##### Records to process

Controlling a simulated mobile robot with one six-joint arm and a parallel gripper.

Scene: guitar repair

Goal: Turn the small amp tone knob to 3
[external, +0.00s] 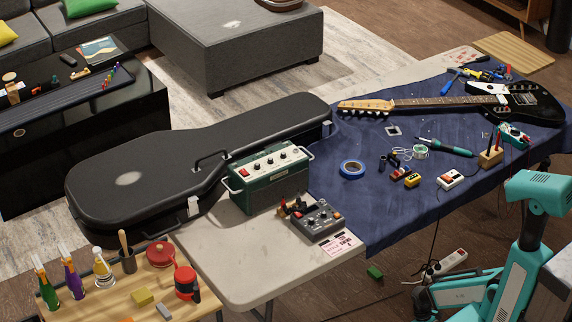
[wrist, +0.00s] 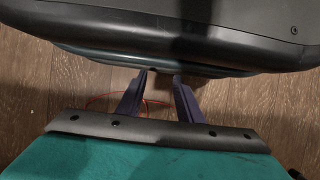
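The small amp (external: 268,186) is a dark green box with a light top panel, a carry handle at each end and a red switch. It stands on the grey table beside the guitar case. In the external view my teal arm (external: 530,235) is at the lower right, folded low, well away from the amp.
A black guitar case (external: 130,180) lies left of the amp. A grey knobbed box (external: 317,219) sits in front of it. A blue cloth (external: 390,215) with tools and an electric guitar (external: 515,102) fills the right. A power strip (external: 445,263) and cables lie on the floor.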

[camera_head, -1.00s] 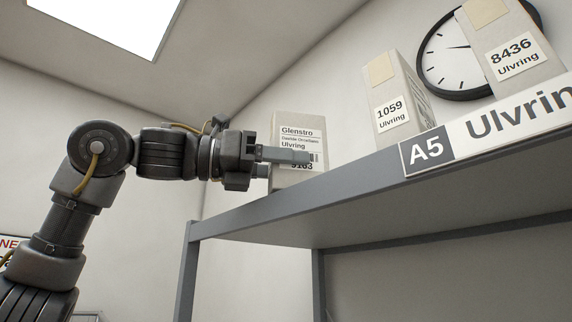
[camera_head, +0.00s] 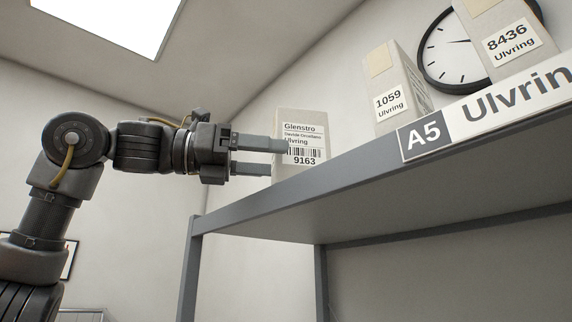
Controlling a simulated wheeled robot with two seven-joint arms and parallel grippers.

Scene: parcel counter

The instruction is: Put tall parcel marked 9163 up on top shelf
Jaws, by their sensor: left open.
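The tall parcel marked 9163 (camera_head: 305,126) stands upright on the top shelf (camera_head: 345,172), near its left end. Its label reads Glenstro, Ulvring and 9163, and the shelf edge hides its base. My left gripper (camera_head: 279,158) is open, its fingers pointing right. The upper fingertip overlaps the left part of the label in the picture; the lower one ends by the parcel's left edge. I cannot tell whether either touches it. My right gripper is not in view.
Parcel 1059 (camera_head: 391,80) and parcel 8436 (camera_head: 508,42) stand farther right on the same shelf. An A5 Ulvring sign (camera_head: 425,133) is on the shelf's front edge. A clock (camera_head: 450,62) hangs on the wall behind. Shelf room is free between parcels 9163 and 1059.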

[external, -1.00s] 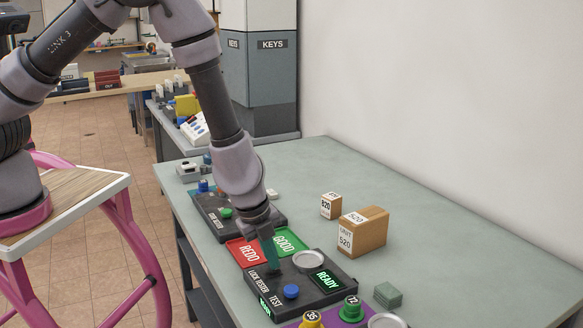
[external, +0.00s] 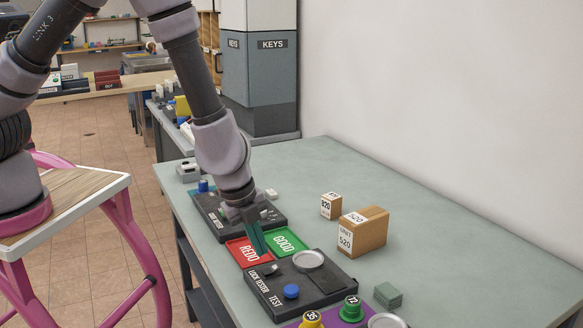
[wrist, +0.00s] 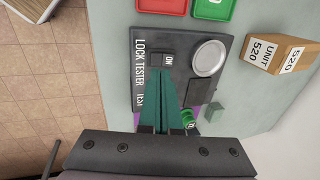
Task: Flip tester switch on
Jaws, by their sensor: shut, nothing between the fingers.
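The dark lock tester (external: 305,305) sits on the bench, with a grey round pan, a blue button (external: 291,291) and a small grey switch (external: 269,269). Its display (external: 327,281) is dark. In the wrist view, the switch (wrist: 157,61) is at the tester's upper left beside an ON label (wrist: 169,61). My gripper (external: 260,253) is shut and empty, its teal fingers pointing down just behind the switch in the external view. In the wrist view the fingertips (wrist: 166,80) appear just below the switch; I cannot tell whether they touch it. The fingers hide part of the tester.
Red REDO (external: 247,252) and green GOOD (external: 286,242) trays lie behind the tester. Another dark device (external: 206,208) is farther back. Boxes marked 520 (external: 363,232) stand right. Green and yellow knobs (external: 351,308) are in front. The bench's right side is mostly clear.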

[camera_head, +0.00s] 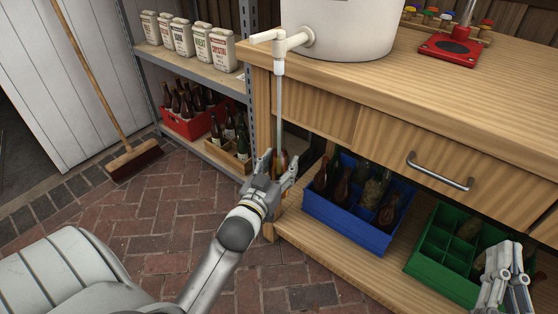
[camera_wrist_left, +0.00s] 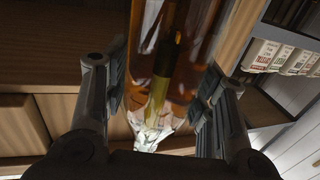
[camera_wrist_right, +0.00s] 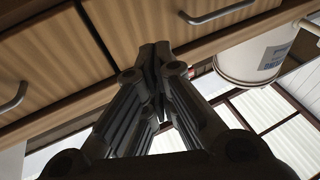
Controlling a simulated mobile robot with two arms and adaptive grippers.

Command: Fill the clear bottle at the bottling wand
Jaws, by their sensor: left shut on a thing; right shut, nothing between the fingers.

##########
##### Records to process

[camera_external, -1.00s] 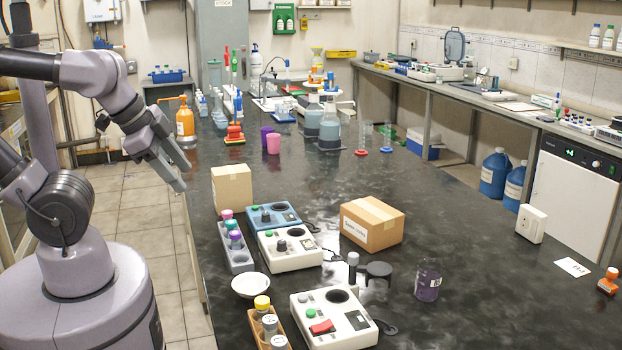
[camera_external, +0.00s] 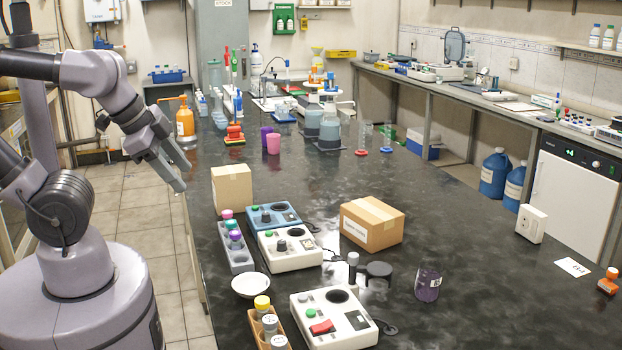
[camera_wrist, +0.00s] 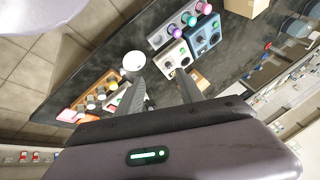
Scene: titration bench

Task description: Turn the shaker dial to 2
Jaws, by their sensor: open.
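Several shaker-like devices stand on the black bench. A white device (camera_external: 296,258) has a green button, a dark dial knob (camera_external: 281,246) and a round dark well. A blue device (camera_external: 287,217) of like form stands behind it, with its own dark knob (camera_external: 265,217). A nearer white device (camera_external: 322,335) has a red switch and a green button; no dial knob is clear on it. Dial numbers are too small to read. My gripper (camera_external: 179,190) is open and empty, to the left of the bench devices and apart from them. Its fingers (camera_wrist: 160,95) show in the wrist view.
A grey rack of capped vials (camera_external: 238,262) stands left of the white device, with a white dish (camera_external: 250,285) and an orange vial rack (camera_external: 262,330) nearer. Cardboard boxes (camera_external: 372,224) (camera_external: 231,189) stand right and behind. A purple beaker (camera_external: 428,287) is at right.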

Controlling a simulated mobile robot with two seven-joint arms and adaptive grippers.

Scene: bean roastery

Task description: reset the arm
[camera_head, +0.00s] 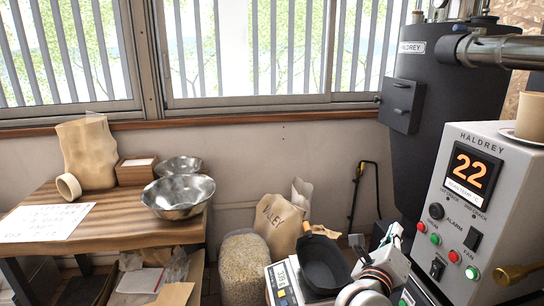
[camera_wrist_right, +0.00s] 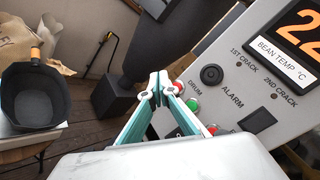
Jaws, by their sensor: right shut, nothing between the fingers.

##########
##### Records to process

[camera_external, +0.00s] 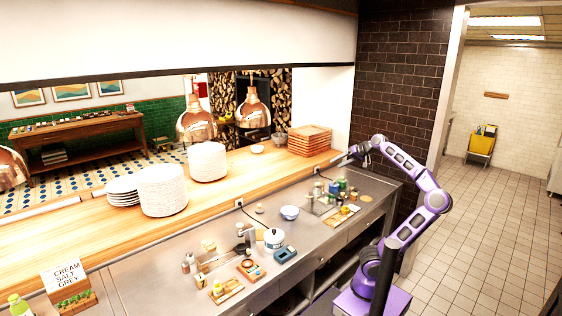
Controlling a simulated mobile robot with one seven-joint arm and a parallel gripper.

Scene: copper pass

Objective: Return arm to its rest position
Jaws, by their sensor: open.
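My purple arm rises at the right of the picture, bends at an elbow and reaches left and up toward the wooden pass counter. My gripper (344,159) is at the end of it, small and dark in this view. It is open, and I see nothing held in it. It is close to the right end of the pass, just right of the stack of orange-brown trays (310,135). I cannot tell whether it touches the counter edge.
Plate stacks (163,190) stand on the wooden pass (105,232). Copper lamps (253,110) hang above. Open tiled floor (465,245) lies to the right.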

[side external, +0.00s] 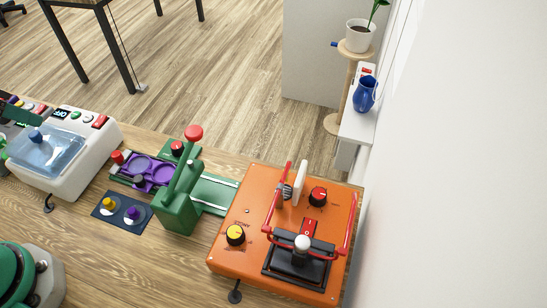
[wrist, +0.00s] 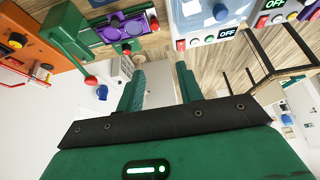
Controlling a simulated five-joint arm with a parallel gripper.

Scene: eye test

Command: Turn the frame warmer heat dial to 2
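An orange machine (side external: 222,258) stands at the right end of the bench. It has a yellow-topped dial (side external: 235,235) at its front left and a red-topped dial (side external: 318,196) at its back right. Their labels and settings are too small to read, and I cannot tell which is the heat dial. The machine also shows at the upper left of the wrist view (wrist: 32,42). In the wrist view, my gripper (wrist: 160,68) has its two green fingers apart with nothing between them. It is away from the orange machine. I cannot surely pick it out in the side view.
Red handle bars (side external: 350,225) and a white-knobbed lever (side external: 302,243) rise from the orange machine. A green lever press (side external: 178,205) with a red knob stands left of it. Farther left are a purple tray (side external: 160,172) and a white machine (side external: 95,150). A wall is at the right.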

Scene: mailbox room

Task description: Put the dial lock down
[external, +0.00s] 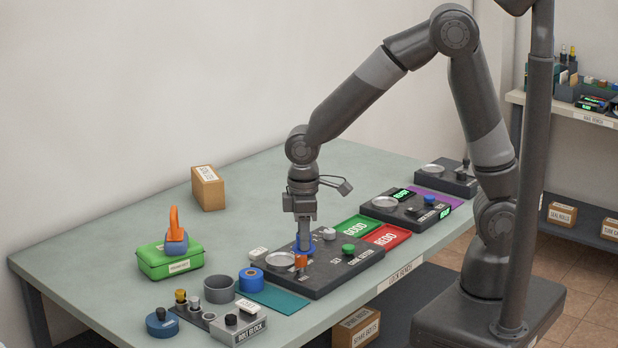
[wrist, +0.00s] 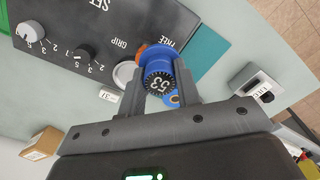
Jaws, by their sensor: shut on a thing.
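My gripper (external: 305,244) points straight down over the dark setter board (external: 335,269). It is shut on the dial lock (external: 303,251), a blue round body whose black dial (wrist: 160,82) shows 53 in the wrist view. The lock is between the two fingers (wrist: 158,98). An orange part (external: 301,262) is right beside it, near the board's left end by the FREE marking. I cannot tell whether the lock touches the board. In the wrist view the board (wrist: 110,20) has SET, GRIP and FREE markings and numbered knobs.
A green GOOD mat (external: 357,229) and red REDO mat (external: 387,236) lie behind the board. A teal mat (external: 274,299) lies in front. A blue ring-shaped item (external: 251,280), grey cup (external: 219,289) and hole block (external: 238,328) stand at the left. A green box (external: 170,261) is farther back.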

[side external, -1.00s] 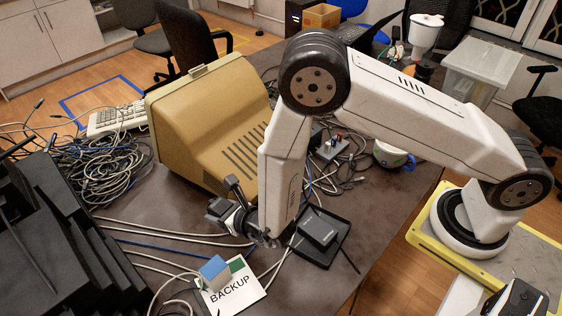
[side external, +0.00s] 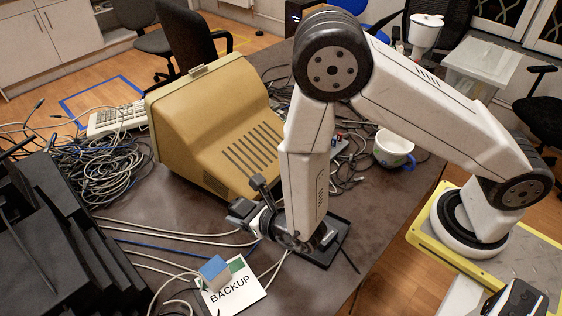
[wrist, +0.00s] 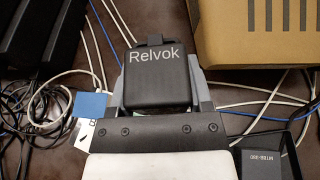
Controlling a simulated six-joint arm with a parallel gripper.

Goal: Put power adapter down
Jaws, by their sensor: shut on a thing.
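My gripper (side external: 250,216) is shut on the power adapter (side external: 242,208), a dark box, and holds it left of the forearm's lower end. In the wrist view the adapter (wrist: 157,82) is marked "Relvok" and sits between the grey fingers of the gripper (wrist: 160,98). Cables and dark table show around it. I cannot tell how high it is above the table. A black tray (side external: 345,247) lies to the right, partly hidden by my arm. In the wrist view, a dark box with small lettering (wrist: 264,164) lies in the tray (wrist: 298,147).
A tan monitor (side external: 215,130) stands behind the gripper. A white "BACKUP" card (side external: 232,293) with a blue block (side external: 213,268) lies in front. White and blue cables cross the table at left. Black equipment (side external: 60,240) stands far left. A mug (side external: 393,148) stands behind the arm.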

##########

[What to work on]: From the line that has "[camera_head, -1.00s]" through the line that has "The instruction is: Put", reproduce each line exactly as it stands and nothing else; do not include any pictures.

[Exercise result]:
[camera_head, -1.00s] 
[camera_head, +0.00s] 
Controlling a simulated wheeled robot with two seven-joint arms and parallel grippers.

Scene: parcel counter

The instruction is: Put tall parcel marked 9163 up on top shelf

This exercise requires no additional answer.